▶ [Task prompt] Set out each line from the following listing that includes the word "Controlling".

++++++++

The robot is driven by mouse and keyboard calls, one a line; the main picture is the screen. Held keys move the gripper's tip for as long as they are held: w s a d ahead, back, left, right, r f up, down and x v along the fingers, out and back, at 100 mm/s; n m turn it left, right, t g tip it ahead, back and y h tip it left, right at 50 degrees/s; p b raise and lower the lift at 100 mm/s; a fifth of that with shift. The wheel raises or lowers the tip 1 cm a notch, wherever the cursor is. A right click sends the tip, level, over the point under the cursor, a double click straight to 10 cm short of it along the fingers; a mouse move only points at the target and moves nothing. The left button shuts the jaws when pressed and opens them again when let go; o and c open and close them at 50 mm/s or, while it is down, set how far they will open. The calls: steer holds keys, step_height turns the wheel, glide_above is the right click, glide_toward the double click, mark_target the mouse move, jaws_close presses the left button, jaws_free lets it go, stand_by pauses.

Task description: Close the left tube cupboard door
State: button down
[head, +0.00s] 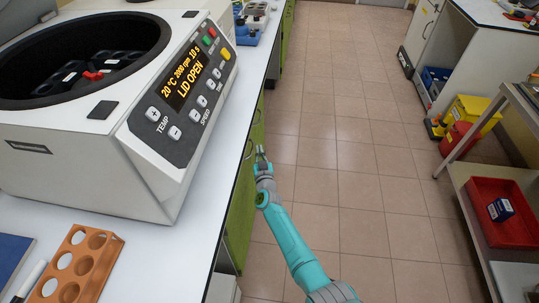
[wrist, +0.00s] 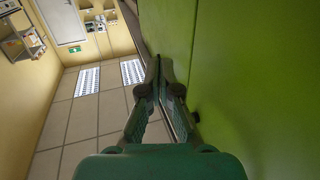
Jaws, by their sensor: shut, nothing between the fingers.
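Green cupboard fronts (head: 240,215) run below the white counter's edge in the head view. I cannot tell from it which one is the left tube cupboard door, or how far it stands open. In the wrist view a large green panel (wrist: 255,70) fills the right side, with a seam and a small dark spot near its left part. My gripper (head: 261,152) is beside the green fronts, below counter height. Its fingers (wrist: 163,75) are together and empty, close along the green surface. I cannot tell whether they touch it.
A centrifuge (head: 150,165) with a "LID OPEN" display and an orange tube rack (head: 88,262) stand on the counter (head: 180,245). The tiled floor (head: 345,155) is clear. A metal trolley with a red tray (head: 510,225) stands at the right.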

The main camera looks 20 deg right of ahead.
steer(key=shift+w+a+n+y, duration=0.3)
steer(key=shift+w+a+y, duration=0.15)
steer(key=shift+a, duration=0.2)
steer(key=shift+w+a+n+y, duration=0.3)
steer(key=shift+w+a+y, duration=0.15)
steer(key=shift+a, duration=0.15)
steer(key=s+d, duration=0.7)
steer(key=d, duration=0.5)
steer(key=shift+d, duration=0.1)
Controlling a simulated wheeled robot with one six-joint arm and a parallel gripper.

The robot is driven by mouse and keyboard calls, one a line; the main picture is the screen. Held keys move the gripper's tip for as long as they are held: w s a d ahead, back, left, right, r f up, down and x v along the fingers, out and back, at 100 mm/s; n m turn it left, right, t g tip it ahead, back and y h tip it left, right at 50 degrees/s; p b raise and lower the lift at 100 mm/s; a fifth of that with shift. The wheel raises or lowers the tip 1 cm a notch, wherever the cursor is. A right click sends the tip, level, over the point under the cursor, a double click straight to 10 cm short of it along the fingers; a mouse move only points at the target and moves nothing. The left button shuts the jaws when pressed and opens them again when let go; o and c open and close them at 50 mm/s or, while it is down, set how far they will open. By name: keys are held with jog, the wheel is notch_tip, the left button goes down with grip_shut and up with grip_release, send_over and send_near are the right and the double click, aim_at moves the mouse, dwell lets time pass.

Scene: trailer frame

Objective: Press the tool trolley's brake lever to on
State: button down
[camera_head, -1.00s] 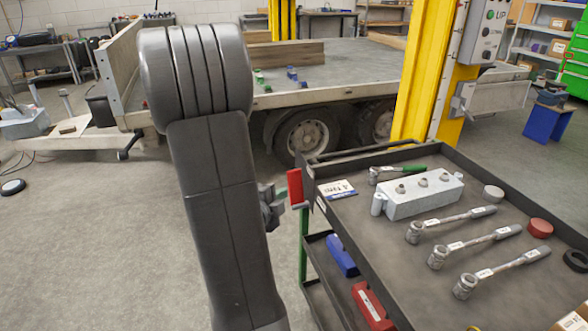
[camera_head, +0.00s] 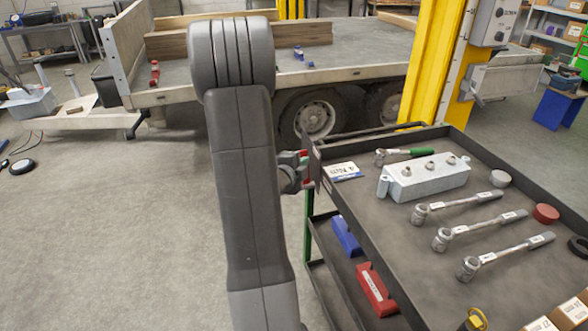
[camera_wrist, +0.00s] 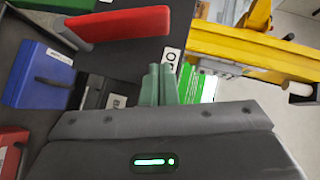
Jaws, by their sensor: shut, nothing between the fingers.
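The tool trolley (camera_head: 400,245) stands at the right with its dark tray and lower shelf. Its red brake lever (camera_wrist: 125,25) crosses the upper left of the wrist view; in the head view only small red parts show behind my gripper. My gripper (camera_wrist: 157,85) is shut and empty, with its fingertips below and right of the lever, apart from it in the picture. In the head view my gripper (camera_head: 294,172) is beside the trolley's left edge. A small white label (camera_wrist: 172,60) is just beyond the fingertips; its lettering is only partly readable. Contact with the lever cannot be told.
The tray holds a grey metal block (camera_head: 428,178), several ratchet wrenches and a white card (camera_head: 342,171). A blue box (camera_head: 346,238) and a red box (camera_head: 375,290) lie on the lower shelf. A yellow post (camera_head: 435,65) and the trailer (camera_head: 350,73) stand behind.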

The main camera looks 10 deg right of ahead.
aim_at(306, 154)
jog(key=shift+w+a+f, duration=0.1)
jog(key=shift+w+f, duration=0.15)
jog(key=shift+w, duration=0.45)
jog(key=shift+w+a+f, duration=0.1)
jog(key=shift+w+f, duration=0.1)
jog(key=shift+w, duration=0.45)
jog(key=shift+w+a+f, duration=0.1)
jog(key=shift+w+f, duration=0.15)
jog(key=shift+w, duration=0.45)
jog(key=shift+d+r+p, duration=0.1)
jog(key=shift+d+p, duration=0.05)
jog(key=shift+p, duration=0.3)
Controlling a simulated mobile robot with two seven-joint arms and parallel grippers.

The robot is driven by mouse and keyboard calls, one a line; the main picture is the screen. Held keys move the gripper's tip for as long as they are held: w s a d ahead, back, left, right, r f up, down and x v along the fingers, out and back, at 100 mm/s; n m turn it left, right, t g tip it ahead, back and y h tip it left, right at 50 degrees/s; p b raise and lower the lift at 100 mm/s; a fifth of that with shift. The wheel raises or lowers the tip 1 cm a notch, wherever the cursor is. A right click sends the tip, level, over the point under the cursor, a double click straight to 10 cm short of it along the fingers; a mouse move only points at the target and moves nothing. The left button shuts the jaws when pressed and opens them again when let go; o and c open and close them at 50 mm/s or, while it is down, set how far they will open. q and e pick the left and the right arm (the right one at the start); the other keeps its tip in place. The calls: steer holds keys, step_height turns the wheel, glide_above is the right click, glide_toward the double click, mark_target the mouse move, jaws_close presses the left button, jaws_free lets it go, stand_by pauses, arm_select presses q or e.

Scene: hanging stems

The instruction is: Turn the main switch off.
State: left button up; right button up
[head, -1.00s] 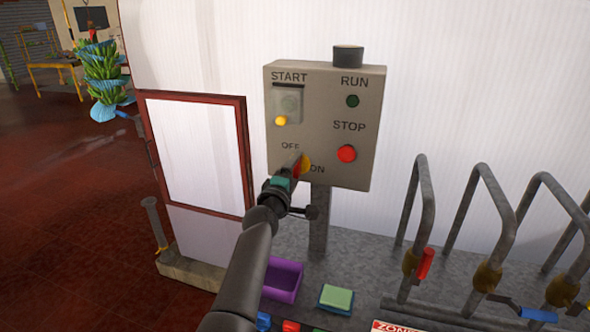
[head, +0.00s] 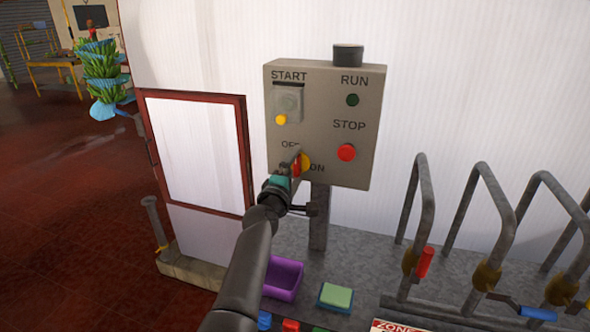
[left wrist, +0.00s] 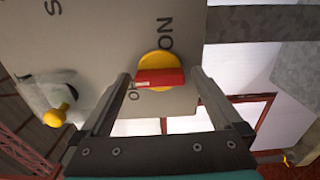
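The main switch is a yellow disc (left wrist: 150,60) with a red handle (left wrist: 160,79), low on the grey control box (head: 325,105) between the OFF and ON labels. In the head view the switch (head: 305,162) is partly hidden by my left gripper (head: 296,160). In the left wrist view my left gripper (left wrist: 159,74) is open, with one finger on each side of the red handle. Gaps show between the handle's ends and the fingers. The ON label is clear in the wrist view; OFF is partly covered. My right gripper is in neither view.
The box also has a covered START switch with a yellow knob (head: 281,120), a green RUN lamp (head: 352,100) and a red STOP button (head: 347,153). Bent metal pipes (head: 425,210) stand at right.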

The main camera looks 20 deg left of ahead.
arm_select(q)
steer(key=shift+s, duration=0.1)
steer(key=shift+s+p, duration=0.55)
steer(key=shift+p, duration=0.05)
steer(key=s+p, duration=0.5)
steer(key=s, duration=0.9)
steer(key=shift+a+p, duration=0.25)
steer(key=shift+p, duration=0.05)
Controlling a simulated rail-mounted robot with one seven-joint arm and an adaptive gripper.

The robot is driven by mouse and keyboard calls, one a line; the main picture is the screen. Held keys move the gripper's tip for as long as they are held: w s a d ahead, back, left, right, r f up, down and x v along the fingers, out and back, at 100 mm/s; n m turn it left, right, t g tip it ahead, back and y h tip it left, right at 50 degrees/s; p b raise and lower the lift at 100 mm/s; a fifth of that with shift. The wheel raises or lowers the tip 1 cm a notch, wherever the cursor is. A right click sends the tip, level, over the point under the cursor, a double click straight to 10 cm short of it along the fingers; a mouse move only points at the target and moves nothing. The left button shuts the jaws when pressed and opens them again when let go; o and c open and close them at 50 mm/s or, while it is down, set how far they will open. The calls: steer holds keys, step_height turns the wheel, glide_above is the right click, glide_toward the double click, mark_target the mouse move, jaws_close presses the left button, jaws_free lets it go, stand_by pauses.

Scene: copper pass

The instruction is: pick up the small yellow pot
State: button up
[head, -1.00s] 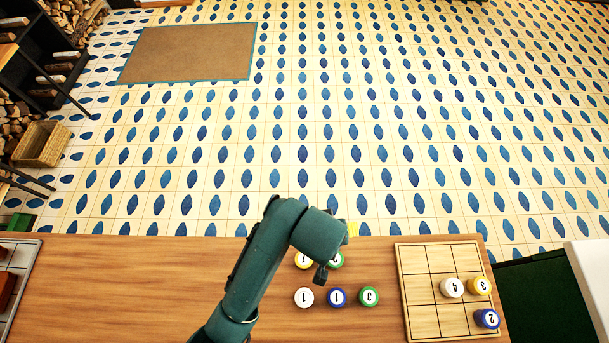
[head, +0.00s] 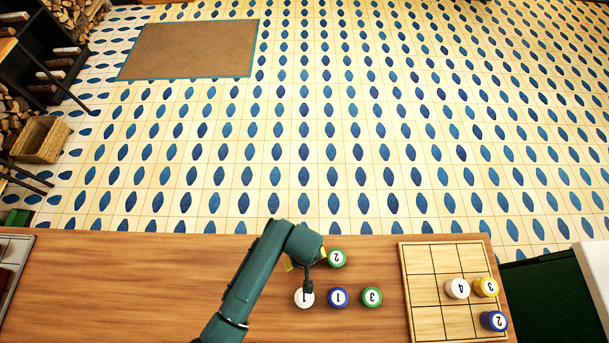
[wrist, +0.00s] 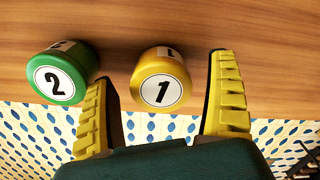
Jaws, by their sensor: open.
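A yellow pot (wrist: 160,82) with a 1 on its white lid shows in the wrist view, standing on the wooden counter. My gripper (wrist: 163,72) is open, with one yellow finger on each side of this pot. In the head view my gripper and arm hide this pot. Another yellow pot (head: 486,287), marked 3, stands on the gridded board at the right.
A green pot (wrist: 60,76) marked 2 stands close by, just outside the left finger. White (head: 304,298), blue (head: 338,298) and green (head: 372,297) pots form a row nearer me. The gridded board (head: 420,290) also holds white and blue pots.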

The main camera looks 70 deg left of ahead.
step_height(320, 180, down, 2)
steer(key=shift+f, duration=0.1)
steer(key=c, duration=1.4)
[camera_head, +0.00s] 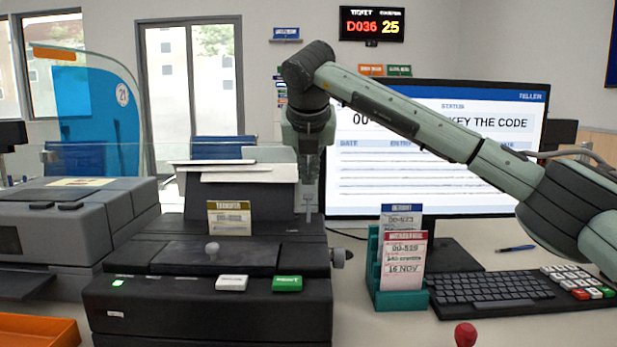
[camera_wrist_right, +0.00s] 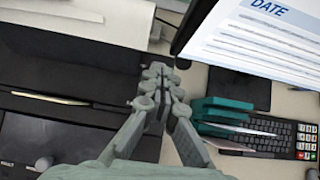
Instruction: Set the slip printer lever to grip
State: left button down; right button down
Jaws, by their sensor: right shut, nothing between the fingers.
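The black slip printer (camera_head: 210,312) stands on the counter, with paper slips (camera_head: 232,172) at its raised back and a yellow-banded card (camera_head: 229,218) standing on top. A grey knob on a short side shaft (camera_head: 340,257) sticks out at its right side; I take this for the lever, but its setting cannot be read. My right gripper (camera_head: 308,213) points down above the printer's back right edge, apart from the side knob. In the wrist view its fingers (camera_wrist_right: 157,76) are together and empty. My left gripper is out of view.
A teal holder (camera_head: 375,275) with two cards stands right of the printer, before the monitor (camera_head: 435,140) and beside the keyboard (camera_head: 490,290). A red-topped stamp (camera_head: 465,334) is at the front. A grey machine (camera_head: 80,220) and orange tray (camera_head: 38,330) are left.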

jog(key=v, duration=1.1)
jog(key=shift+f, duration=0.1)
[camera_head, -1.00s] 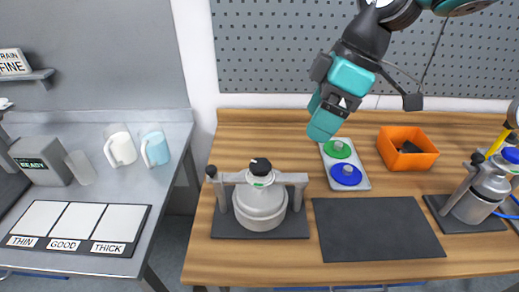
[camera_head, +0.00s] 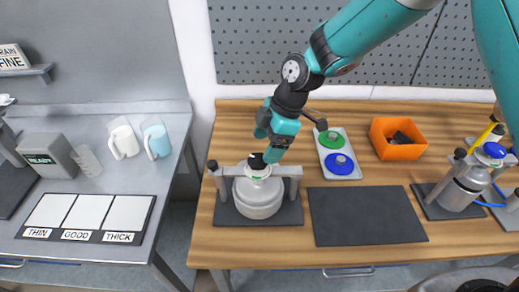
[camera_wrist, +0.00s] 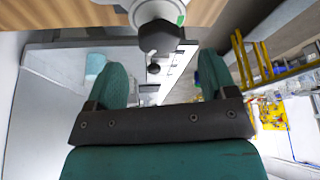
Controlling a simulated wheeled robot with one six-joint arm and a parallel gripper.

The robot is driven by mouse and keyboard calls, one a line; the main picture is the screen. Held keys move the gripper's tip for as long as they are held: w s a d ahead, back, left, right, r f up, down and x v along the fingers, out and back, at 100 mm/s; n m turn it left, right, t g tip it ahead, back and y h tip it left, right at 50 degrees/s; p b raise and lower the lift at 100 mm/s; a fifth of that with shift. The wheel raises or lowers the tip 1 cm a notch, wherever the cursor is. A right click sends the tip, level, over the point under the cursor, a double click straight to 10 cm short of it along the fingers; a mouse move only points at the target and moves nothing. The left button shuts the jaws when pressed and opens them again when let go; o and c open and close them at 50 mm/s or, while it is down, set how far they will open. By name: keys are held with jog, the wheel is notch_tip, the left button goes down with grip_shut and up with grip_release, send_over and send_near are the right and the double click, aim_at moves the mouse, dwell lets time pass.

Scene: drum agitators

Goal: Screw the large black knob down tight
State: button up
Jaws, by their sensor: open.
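The large black knob (camera_head: 257,161) sits on top of the white round drum (camera_head: 258,199), which stands in a grey clamp frame on a dark mat. A smaller black knob (camera_head: 212,165) is at the frame's left end. My gripper (camera_head: 265,146) is open, close to the large knob at its upper right in the head view. In the wrist view, the large knob (camera_wrist: 159,38) lies ahead of the fingertips (camera_wrist: 162,72), roughly centred between them. I see no contact with it. The small knob (camera_wrist: 154,68) shows beyond, between the fingers.
A tray with a green lid (camera_head: 330,139) and a blue lid (camera_head: 339,164) is right of the drum. An empty dark mat (camera_head: 367,216) lies to the right, then a metal canister (camera_head: 470,183). Mugs (camera_head: 123,141) are on the left table.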

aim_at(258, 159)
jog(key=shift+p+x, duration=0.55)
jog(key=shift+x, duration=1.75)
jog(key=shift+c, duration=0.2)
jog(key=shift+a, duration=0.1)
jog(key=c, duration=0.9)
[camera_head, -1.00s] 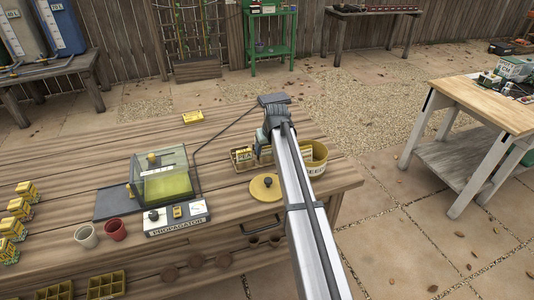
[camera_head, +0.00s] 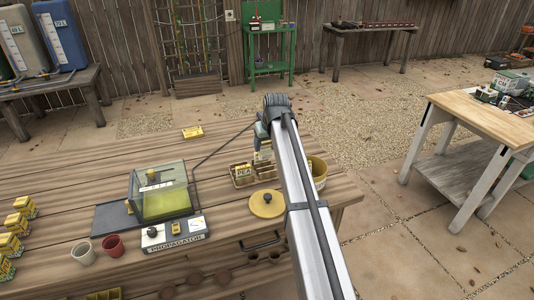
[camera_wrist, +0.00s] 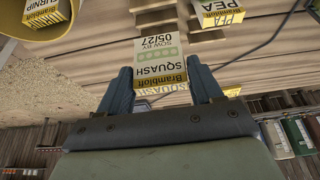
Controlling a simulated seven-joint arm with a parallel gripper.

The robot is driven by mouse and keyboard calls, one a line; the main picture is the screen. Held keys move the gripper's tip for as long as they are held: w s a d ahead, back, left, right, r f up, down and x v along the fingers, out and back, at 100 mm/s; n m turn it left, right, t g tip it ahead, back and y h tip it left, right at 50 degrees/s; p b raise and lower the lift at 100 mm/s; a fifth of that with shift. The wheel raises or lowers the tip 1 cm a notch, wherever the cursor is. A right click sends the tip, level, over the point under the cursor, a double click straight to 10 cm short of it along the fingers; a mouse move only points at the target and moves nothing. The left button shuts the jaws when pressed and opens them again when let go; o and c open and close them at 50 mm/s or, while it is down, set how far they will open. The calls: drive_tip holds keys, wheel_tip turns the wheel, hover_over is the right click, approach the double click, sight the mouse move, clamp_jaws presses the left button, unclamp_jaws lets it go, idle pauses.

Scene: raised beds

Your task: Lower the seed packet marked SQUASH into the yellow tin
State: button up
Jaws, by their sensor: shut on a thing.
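The SQUASH seed packet (camera_wrist: 160,62) is white and yellow, with its printed face toward the wrist camera. My gripper (camera_wrist: 163,92) is shut on its yellow end. In the head view my gripper (camera_head: 262,137) is above the wooden tray (camera_head: 243,181), with the packet (camera_head: 265,153) below it. The yellow tin (camera_head: 319,168) stands to the right of the tray, partly hidden behind my arm. In the wrist view the tin's rim (camera_wrist: 88,12) is at upper left, apart from the packet, and a TURNIP packet (camera_wrist: 45,10) stands inside it.
A PEA packet (camera_head: 243,170) stands in the tray. A round yellow lid (camera_head: 267,204) lies in front of the tray. A clear-covered propagator (camera_head: 165,192) and its cable are to the left. The bench edge is just right of the tin.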

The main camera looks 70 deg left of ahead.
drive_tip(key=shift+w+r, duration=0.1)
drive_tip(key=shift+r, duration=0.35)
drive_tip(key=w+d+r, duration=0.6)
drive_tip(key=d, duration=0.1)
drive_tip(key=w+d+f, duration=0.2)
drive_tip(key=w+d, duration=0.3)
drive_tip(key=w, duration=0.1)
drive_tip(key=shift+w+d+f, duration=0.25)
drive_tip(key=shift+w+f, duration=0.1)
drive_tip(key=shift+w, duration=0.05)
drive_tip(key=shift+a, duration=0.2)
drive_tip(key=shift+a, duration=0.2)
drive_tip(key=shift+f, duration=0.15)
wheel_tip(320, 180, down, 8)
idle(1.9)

++++++++

▶ [Solution to the problem]
Controlling a simulated wheeled robot with one six-joint arm and a parallel gripper.
Controlling a simulated mobile robot with two seven-joint arms and parallel grippers.
Controlling a simulated rail-mounted robot with one seven-joint arm and an adaptive gripper.
Controlling a simulated wheeled robot with one six-joint arm and a parallel gripper.
Controlling a simulated seven-joint arm with a parallel gripper.

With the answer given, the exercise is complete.